>>>>>
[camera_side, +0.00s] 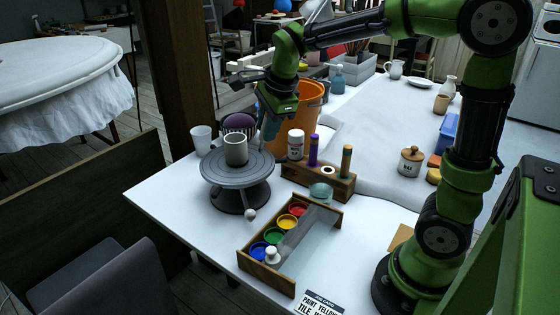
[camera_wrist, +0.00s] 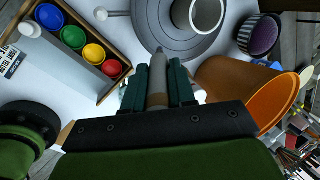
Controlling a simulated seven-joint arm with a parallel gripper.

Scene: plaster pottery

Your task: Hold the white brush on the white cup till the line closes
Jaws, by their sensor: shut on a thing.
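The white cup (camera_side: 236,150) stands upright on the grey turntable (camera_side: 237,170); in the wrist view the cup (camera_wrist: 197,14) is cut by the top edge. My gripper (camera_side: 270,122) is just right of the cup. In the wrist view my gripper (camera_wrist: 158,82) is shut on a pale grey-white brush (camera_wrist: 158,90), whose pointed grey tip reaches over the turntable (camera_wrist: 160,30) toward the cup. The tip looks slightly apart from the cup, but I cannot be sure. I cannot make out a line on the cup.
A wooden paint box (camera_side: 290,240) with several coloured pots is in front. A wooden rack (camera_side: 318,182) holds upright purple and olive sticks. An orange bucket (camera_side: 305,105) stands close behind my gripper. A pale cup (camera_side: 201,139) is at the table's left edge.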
<<<<<
>>>>>
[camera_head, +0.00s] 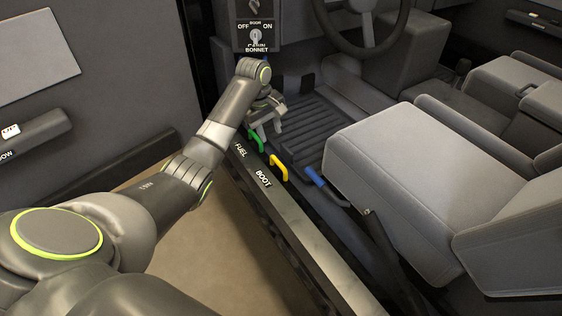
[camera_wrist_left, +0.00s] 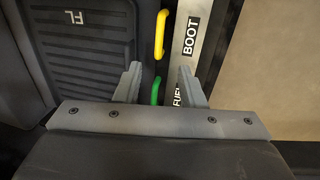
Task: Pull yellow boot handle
<<<<<
• _Description of the task_
Look through the material above and print exactly the lines from the one containing "Scene: plaster pottery" to the one containing "Your task: Hold", both included, and nothing more.

• _The solution_
Scene: plaster pottery

Your task: Hold the white brush on the white cup till the line closes

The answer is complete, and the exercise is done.